5. Pelanggaran yang dilakukan oleh KPU, KPU provinsi dan kabupaten/kota yang terang-terangan memihak calon.
Cara terbaik untuk mewujudkan Pemilu Damai yang berlangsung secara langsung, umum, bebas, rahasia, jujur, dan adil tentunya dengan komitmen setiap lapisan masyarakat baik peserta maupun pemilih untuk mencegah agar tidak terjadi pelanggaran. Sayangnya, ada saja oknum-oknum yang enggan berkomitmen dan melakukan pelanggaran-pelanggaran.
Oleh karenanya, penyelenggaraan Pemilu harus diawasi oleh Badan Pengawas Pemilihan Umum (Bawaslu), baik Bawaslu RI, Provinsi maupun kabupaten/kota hingga tingkat kelurahan.
Sebagai lembaga pengawas, Bawaslu pun melakukan kerjasama dan koordinasi bersama instansi dan lembaga pemerintah lainnya.
Bawaslu Provinsi Riau yang mengawasi Pemilu 2024 Riau menjalin kerjasama dan koordinasi bersama Polda Riau dan Kejaksaan Riau. Kerjasama juga dilakukan jajaran ditingkat kabupaten/kota dalam tim Sentra Gakkumdu
Bawaslu Provinsi Riau sudah mengadakan rapat koordinasi Sentra Penegakan Hukum Terpadu (Sentra Gakkumdu) Provinsi Riau dengan Sentra Gakkumdu kabupaten/kota se-Riau selama dua hari, pada 8 dan 9 Desember 2022 di Pekanbaru. Kegiatan tersebut diselenggarakan untuk memperkuat kerjasama dan sinergitas Sentra Gakkumdu dalam pelaksanaan penegakan penanganan pelanggaran tindak pidana Pemilu 2024.
"Kegiatan itu untuk memperkuat sinergi dan keharmonisan tiga lembaga yang tergabung dalam wadah Sentra Gakkumdu baik di tingkat Provinsi maupun Kabupaten/Kota, yakni Bawaslu, Kepolisian dan Kejaksaan," ujar Ketua Bawaslu Riau, Alnofrizal.
Akan tetapi, tidaklah cukup apabila pengawasan Pemilu dilakukan hanya oleh sejumlah pihak. Oleh karenanya, Alnofrizal juga mengajak masyarakat agar bersama-sama mencegah terjadinya pelanggaran Pemilu.

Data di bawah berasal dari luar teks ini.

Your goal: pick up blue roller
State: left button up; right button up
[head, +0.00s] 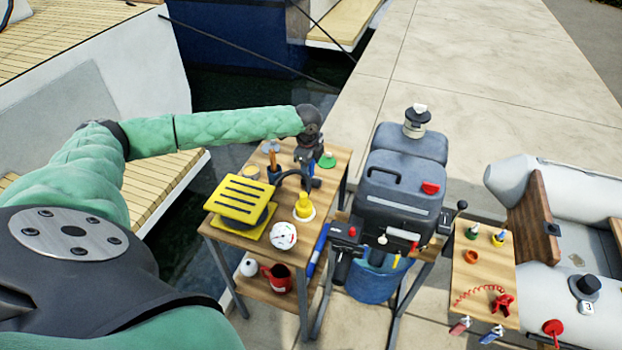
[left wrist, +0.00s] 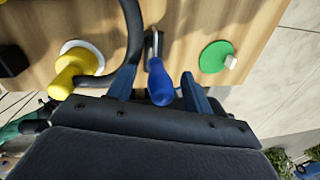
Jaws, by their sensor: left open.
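The blue roller (left wrist: 160,88) shows in the left wrist view as a rounded blue handle on a short metal shaft, at the edge of the wooden table top. My left gripper (left wrist: 160,86) is open, with one dark blue finger on each side of the handle. I cannot tell whether either finger touches it. In the head view my left gripper (head: 307,170) is at the far right part of the small wooden table (head: 232,238), and it hides most of the roller. My right gripper is in neither view.
A dark curved hose passes close to the left finger. A yellow funnel-like piece (head: 303,206) and a green disc (head: 327,160) are nearby. A yellow slotted block (head: 242,199) and a white gauge (head: 283,235) sit nearer. The outboard motor (head: 400,190) stands right.

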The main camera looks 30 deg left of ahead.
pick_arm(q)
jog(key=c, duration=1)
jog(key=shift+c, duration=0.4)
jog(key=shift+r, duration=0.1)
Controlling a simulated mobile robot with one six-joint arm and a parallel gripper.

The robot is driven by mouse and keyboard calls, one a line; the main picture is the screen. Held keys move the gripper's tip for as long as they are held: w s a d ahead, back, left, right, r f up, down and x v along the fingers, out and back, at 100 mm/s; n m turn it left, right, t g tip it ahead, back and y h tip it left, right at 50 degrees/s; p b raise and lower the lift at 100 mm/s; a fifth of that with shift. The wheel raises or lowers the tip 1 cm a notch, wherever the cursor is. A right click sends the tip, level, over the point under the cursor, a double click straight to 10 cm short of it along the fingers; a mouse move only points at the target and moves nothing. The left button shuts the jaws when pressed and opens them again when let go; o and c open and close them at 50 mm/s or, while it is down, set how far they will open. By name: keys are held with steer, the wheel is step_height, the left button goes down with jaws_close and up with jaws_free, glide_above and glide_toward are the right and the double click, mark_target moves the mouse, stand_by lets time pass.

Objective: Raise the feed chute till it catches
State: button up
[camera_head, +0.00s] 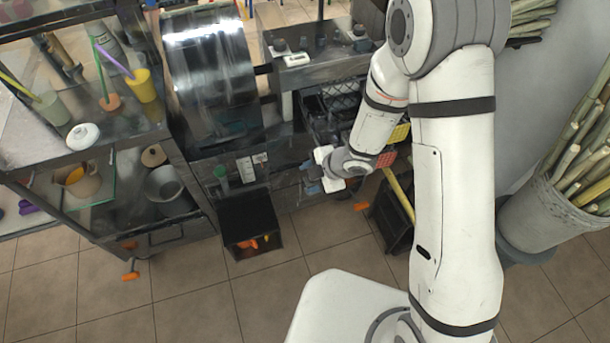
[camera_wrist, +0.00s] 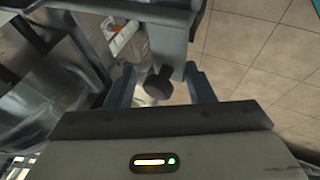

Pencegahan pelanggaran Pemilu dapat dilakukan salah satunya dengan menolak politik uang. Segera melaporkan apabila ada oknum yang dicurigai melakukan kegiatan yang berpotensi melakukan politik uang dan pelanggaran lainnya, kepada Bawaslu, baik ditingkat provinsi, kabupaten/kota hingga kecamatan dan kelurahan.